→ **What you have to do**: Below are the records; extract from them the line containing "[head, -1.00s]" to the line containing "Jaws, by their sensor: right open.", both lines included, exactly and with no pictures.

→ **Available data**:
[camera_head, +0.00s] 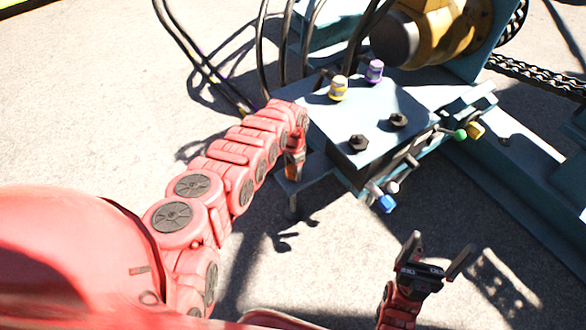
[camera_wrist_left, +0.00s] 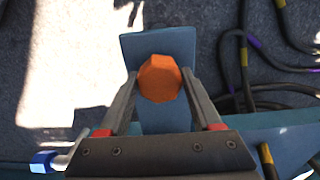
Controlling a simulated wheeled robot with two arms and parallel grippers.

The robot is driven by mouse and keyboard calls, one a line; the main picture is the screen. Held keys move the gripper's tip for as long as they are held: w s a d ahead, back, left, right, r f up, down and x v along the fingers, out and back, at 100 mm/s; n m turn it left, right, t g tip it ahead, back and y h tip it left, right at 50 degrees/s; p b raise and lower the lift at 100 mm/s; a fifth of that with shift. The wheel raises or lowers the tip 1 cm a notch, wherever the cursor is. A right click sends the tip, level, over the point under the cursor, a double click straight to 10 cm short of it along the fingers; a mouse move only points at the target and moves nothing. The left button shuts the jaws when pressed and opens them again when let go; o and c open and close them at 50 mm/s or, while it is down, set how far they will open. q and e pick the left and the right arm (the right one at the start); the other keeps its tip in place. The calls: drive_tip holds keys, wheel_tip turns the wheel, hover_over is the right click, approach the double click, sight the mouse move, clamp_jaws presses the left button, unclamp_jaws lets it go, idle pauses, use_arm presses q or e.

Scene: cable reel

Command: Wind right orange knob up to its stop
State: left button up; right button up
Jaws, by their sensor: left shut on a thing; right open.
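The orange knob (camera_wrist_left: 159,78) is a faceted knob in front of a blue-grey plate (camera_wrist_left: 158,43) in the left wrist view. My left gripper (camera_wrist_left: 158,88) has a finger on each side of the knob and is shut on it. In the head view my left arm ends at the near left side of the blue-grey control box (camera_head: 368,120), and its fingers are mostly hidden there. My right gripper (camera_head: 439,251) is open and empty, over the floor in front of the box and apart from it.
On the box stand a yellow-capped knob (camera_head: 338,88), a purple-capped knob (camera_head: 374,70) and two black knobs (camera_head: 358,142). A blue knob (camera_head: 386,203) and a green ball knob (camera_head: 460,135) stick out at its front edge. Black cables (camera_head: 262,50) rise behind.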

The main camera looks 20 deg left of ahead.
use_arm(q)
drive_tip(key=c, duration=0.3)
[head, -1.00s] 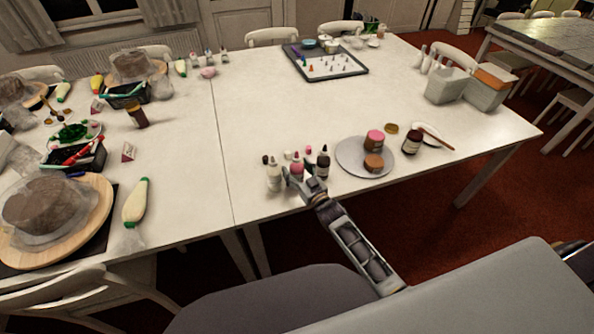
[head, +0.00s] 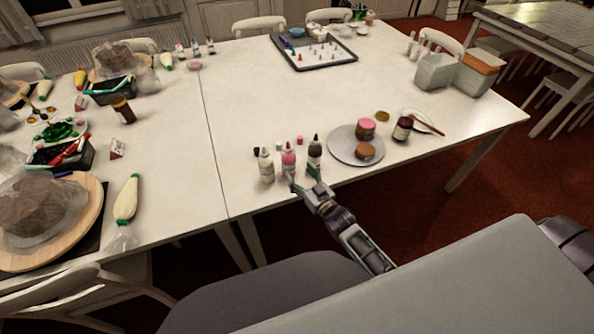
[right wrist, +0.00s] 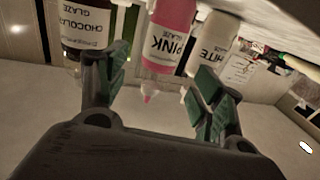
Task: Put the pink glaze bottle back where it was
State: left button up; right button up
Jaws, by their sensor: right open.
---
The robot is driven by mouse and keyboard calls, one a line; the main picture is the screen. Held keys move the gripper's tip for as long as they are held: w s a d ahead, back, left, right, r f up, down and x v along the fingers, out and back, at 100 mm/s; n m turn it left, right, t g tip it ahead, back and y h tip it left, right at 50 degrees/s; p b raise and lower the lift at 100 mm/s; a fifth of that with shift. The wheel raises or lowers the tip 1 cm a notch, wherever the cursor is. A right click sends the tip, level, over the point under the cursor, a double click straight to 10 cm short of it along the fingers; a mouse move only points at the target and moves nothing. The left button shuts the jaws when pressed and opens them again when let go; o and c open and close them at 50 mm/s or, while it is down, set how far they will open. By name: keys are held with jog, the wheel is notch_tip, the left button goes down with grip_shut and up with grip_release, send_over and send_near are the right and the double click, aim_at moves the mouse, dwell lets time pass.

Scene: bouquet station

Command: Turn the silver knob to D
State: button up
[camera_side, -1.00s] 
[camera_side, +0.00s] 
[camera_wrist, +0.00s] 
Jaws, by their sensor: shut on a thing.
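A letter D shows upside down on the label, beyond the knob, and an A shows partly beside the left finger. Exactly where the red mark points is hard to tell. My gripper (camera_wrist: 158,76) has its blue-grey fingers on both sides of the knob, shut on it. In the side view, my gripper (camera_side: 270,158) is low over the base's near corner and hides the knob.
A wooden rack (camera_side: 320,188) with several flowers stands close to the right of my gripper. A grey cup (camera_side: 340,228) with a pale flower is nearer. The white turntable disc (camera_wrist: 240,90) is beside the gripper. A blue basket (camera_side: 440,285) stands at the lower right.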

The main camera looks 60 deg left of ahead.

→ **Answer to the problem**:
[head, -1.00s] 
[head, +0.00s] 
[right wrist, +0.00s] 
Task: Put the pink glaze bottle back where it was
State: left button up; right button up
Jaws, by their sensor: right open.

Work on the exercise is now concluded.